Sexta-feira, 29 Março

«Kreuzweg» (As Estações da Cruz) por Duarte Mata

Numa das últimas cenas de Estações da Cruz, a Mãe, ao escolher o caixão esbranquiçado para enterrar a sua filha pré-adolescente, refere “São minimalistas“. Ao ouvir o comentário, o dono da agência funerária replica “Sim, mas os outros não são brancos“. Não haverá talvez melhor frase que descreva este escatológico drama alemão. Nem Bresson, nem Dreyer. Esta fábula religiosa é um descendente vivo do cinema de Manoel de Oliveira, evocando (mesmo que indiretamente) a frase do cineasta português “E o cinema nada mais é que o registo audiovisual do teatro“. Referimo-la, pela abordagem cénica que o alemão Dietrich Brüggemann opta, maioritariamente “lírica”, em catorze cenas expostas por um número igual de planos longos, prevalecendo “a palavra” à “ação”. Tal resulta num minimalismo indissociável de uma pureza estética que torna esta obra muito mais relevante que apenas o seu argumento (o qual foi, merecidamente, premiado no Festival de Berlim do ano passado).

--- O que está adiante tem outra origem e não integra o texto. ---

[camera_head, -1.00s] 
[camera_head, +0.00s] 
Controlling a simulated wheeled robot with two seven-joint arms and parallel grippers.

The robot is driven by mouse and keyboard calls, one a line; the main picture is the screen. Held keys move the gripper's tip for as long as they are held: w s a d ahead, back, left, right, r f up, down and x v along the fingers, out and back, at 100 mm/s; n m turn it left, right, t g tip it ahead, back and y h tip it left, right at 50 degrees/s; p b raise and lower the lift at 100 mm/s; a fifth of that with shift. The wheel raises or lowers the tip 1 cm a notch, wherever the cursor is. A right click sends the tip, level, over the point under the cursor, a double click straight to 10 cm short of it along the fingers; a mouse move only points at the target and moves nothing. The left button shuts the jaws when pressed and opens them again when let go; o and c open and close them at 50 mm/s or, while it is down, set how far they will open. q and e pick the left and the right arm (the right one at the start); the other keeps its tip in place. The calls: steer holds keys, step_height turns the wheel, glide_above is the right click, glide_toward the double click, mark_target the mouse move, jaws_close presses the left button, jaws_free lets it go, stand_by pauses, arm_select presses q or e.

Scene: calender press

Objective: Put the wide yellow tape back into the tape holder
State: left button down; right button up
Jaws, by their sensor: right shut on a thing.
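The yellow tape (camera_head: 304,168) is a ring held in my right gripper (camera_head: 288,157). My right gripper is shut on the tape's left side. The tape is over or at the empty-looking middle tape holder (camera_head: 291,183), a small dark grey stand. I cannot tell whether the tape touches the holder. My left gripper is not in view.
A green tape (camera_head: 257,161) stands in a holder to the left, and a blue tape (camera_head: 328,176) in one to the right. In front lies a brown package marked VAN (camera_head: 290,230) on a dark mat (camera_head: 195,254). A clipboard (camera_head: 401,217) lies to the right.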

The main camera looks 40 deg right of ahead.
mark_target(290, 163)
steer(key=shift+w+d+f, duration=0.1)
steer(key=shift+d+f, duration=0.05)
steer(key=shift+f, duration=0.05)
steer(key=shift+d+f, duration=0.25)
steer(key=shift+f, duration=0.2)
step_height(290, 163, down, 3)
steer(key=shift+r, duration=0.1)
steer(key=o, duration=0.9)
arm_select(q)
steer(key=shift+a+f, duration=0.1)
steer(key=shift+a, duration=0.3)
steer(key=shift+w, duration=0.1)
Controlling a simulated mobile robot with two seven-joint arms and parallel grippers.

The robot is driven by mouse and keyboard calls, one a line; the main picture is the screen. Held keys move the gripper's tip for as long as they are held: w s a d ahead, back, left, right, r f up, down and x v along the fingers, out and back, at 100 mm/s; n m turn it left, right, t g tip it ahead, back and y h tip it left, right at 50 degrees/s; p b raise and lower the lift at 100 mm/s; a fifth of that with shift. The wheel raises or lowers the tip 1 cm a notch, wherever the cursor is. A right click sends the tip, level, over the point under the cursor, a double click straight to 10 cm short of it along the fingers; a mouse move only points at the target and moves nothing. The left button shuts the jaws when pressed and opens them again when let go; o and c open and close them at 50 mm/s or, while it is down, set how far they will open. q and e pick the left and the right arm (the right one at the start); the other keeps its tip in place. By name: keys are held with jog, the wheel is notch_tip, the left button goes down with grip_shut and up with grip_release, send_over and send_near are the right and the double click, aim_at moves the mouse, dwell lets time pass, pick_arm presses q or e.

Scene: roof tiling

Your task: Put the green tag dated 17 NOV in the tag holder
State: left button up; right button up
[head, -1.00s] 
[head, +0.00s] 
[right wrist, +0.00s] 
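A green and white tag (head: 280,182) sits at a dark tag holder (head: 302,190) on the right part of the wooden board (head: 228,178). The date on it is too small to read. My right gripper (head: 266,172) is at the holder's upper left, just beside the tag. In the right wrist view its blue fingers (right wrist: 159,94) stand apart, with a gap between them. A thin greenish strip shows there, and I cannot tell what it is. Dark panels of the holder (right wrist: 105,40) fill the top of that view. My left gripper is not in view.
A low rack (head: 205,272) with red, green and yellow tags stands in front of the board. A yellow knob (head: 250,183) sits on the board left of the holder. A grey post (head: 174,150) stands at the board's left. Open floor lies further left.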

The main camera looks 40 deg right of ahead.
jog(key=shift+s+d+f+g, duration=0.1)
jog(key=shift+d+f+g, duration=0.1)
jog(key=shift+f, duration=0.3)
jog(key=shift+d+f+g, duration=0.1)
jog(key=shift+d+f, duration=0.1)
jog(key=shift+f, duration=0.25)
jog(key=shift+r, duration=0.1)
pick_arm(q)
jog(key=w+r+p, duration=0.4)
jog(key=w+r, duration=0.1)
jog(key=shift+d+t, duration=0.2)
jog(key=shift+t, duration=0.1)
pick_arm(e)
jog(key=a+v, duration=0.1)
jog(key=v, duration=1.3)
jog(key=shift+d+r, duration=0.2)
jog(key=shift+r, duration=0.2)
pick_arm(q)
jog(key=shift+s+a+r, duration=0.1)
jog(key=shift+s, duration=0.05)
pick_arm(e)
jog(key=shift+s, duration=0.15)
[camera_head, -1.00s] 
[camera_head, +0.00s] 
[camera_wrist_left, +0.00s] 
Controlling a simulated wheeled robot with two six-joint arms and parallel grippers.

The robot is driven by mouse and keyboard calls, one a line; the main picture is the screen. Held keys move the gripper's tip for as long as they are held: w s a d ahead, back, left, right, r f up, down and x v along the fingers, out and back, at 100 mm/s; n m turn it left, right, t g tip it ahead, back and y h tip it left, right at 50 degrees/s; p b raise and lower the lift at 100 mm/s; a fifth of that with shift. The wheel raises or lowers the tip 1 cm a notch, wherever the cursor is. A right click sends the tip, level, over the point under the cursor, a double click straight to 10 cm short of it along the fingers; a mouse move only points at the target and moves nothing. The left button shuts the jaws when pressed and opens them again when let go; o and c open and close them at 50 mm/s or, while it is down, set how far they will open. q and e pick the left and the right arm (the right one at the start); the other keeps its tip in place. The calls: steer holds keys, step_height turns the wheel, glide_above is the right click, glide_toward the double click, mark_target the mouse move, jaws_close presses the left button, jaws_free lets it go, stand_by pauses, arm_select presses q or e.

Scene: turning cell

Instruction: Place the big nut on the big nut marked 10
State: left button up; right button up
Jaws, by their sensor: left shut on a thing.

Há um ambiente permanentemente intimidante, o que confere um sentimento de alienação à protagonista, enquanto se vê confrontada e forçadamente conformada com a severidade dos valores cristãos na sua família rigidamente católica. Como tal, qualquer procura metafísica que poderia ser apontada vê-se rejeitada e despedaçada, numa exposição cruel e assustadoramente relevante sobre comunidades extremistas e fundamentalistas do género (excluindo, claro está, a última cena, num dos mais belos movimentos de grua que vimos recentemente, em que a metafísica e, já agora, Bresson entram diretamente no que parece ser uma referência ao seu O Processo de Joana d’Arc, heroína que nos parece mais reencarnada neste filme do que os adaptados episódios de Cristo que conferem a estrutura à obra).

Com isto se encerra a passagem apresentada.